UConn trailed 60-54 midway through the second half but charged back with a 13-5 run. Walker gave the Huskies a 67-65 lead on a drive. Oriakhi was fouled while attempting to dunk a put-back and made one free throw to break a 69-69 tie. The Garden was buzzing.
With 1:02 remaining, Oriakhi's put-back of a Walker miss gave UConn a 74-71 lead. But Gibbs quickly tied it with 47.9 left on a three-pointer. Walker short-armed an open look in the lane, but Jamal Coombs-McDaniel emerged from a sea of Pittsburgh players to grab the rebound and had the presence of mind to call timeout with 18 seconds left.
Kemba Time, of course.
"As we all know, he's done it the whole year," Oriakhi said. "Those are the shots he hits."
Walker beat Texas with 5.4 seconds left in overtime. He beat Villanova with 2.5 left in regulation. He made go-ahead shots in the final possessions against Wichita State and Michigan State. There have been so many other game-changing moments. And now this: A New York buzzer-beater that elicited memories of Taliek Brown's 33-foot heave against Pitt in 2002 and Ray Allen's game-winner against Georgetown in 1996.
"An amazing play," Lamb said.
Brad Wanamaker, who scored 17 points, was the first to guard Walker, but Coombs-McDaniel, trailed by McGhee, set a screen and Pittsburgh switched. Calhoun said that Walker's options were to take the shot or kick to Coombs-McDaniel.

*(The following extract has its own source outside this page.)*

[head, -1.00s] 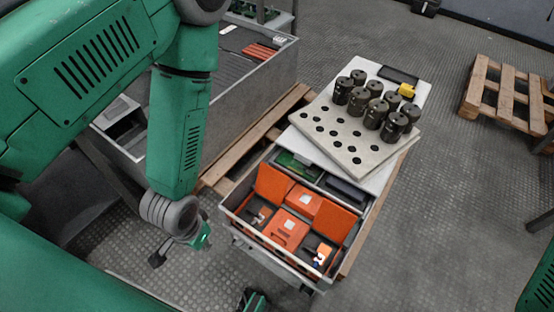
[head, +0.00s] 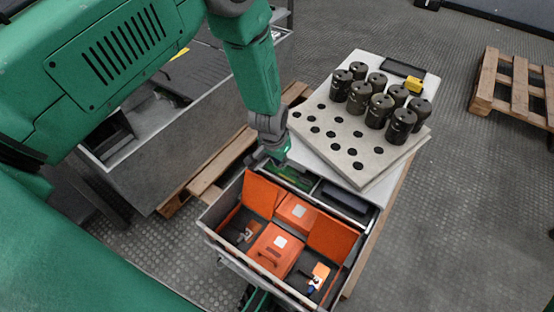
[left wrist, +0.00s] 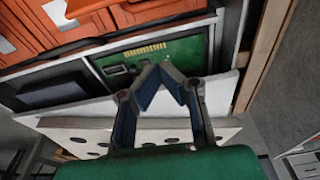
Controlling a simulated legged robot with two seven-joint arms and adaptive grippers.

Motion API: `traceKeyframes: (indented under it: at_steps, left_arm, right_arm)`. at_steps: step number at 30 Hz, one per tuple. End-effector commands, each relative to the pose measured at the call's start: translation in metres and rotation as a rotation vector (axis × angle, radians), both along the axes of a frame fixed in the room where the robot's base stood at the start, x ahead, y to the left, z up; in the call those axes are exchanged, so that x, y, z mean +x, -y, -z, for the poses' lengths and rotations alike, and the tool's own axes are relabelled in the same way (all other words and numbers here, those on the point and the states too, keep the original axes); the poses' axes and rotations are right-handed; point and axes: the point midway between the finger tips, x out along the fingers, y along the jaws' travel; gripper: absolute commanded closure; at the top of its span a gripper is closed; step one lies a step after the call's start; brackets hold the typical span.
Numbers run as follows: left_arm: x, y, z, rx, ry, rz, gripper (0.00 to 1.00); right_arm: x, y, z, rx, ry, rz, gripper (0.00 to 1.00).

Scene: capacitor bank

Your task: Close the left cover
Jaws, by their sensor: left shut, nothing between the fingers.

"There wasn't any doubt in my mind what option was going to be taken, though," Calhoun said. "Once he put that hard dribble down and saw McGhee, he went up and just made a spectacular play. Kemba has made a ton of big shots this year and I think he's the single most important guy for a team in college basketball."
McGhee is a 6-foot-11 center. He didn't have much of a chance of containing Walker on the perimeter.
"He made a great move, a speed dribble to the left," McGhee said. "I thought he was going to the basket. He made a step back, I stumbled, and he knocked down a jump shot to end the Big East championship run we could have made."